Mitigation of Tax Liability

As awareness of the seriousness of the SST issue has grown, so too have the options which are available to well advised owners of Spanish properties, quite legally and legitimately to reduce their potential liability to SST through intelligent, advanced estate planning.

One absolutely fundamental point is that each case is unique. When dealing with dual (or multi) jurisdictional estate planning, it is essential that the specific circumstances of the case are analysed carefully to ensure that the tax saving tools and documentation employed operate as intended in both (or all) jurisdictions.

It is impossible to employ a “one size fits all” approach.  It is also quite wrong to assume that what achieves tax efficiency in one jurisdiction automatically achieves the same result in another. On the contrary, the danger exists that efficient tax planning in one jurisdiction can have an adverse or counterbalancing effect in another.

Furthermore, even the technical rules regulating residential status, the country (and even region) of residency can also have quite a significant impact on potential tax liability.
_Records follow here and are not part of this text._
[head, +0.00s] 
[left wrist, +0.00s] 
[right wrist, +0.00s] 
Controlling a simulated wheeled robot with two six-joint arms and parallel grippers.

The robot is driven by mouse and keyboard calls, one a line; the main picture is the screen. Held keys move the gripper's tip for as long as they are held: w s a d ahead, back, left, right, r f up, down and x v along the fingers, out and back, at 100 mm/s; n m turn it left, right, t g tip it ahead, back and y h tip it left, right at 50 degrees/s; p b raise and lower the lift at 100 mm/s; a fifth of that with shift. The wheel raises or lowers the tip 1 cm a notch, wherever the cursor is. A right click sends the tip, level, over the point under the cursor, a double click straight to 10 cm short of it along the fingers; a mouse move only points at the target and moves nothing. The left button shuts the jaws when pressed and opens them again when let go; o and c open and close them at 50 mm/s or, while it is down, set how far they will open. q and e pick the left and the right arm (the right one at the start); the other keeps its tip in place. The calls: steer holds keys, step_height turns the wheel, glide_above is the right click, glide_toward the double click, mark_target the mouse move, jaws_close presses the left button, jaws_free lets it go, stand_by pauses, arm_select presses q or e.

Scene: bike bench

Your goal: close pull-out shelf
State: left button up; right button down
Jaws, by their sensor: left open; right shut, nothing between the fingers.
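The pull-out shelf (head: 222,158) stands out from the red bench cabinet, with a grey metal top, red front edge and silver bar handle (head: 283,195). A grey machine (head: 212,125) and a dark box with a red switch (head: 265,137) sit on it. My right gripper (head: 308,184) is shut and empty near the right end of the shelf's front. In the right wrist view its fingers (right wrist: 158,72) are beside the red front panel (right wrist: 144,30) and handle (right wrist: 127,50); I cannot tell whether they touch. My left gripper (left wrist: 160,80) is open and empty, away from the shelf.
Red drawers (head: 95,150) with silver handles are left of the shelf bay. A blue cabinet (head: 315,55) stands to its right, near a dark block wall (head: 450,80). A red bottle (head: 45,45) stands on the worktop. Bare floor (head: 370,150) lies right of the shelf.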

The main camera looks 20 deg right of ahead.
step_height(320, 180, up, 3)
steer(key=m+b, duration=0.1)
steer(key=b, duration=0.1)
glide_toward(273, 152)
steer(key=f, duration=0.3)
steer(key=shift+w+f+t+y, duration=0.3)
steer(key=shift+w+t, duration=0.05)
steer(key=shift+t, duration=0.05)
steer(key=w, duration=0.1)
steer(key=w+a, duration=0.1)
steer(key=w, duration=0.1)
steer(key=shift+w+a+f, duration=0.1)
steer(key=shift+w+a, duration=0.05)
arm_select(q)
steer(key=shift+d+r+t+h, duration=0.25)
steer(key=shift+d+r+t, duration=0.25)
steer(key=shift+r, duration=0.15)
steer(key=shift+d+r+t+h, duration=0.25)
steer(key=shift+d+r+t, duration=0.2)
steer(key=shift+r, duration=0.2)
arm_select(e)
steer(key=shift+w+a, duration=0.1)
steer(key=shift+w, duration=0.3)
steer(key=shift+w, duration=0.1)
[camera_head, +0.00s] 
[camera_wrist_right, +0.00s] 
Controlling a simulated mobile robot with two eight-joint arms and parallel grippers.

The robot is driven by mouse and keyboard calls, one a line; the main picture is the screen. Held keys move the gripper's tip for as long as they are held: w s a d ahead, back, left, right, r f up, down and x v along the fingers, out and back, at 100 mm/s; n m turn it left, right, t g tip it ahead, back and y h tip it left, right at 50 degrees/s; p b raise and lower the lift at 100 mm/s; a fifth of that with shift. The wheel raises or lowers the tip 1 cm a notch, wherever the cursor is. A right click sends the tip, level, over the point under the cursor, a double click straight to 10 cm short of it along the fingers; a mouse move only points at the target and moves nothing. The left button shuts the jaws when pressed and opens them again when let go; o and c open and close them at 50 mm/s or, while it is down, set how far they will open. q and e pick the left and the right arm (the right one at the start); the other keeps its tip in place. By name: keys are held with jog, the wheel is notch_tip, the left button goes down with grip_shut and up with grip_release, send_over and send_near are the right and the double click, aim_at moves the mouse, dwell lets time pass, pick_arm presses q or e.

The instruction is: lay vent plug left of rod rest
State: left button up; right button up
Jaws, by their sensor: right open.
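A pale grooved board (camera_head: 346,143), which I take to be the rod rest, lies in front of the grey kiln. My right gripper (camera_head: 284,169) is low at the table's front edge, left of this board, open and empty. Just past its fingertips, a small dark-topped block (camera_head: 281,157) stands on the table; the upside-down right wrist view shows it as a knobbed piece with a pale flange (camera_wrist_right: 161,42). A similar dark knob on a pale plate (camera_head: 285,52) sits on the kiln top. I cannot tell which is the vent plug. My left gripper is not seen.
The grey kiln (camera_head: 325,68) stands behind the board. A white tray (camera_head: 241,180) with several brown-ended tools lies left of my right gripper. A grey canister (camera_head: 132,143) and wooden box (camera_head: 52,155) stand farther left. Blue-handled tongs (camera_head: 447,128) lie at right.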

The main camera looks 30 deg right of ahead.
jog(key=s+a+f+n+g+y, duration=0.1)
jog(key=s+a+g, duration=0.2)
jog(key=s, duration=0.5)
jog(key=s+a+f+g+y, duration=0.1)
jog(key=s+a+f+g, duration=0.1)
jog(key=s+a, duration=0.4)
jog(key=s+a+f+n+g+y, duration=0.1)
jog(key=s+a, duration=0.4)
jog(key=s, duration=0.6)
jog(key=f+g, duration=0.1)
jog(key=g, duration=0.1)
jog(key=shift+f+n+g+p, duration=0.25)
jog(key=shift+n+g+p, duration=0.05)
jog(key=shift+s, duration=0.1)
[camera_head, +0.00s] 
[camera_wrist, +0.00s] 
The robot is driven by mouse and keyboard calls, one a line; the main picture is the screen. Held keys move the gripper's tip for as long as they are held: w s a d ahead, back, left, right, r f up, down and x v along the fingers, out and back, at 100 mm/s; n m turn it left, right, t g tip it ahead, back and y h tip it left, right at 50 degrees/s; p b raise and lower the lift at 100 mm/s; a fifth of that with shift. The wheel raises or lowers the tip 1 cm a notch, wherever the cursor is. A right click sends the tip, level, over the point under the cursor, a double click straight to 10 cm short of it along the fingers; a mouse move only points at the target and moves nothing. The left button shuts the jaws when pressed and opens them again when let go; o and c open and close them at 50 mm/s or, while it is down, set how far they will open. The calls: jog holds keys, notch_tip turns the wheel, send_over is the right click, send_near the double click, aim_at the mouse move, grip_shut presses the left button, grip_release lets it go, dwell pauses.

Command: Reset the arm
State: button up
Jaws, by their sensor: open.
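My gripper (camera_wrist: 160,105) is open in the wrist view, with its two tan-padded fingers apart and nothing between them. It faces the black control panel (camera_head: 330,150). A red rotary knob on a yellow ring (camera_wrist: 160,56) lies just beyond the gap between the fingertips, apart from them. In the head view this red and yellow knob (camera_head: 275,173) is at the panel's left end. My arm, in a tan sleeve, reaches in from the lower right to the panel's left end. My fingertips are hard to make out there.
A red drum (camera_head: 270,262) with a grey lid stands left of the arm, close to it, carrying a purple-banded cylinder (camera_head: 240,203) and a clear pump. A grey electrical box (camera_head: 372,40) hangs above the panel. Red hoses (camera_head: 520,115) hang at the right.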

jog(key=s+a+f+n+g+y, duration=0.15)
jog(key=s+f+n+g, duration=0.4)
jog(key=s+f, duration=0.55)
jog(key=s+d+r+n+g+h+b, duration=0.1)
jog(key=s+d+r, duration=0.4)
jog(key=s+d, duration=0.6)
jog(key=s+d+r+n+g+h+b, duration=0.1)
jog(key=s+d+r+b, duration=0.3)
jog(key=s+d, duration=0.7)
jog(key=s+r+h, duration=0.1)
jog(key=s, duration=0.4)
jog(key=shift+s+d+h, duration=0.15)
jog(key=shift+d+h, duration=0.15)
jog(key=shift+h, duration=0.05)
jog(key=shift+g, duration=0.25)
In-depth knowledge and expertise are of crucial importance in this area of professional practice.

The positive news is that with the benefit of appropriate, dual-qualified professional advice, there are estate planning structures and tools available (both within and outside Wills), to be applied in appropriate cases, to mitigate SST exposure in relation to Spanish properties.

Conclusion

One point is certain- following a death, there is no facility under Spanish law for post-death variation of a Will or estate planning. There is very little beneficiaries can therefore do post-death to reduce SST liability.

The time to put tax efficient arrangements in place starts at the point of making a Spanish property investment, or at the very latest, when dealing with Spanish Wills and estate planning issues. We see from a significant proportion of the Spanish probate instructions we receive that had lifetime specialist professional advice been obtained, beneficiaries could have been spared large devastating (and quite unnecessary) SST liabilities.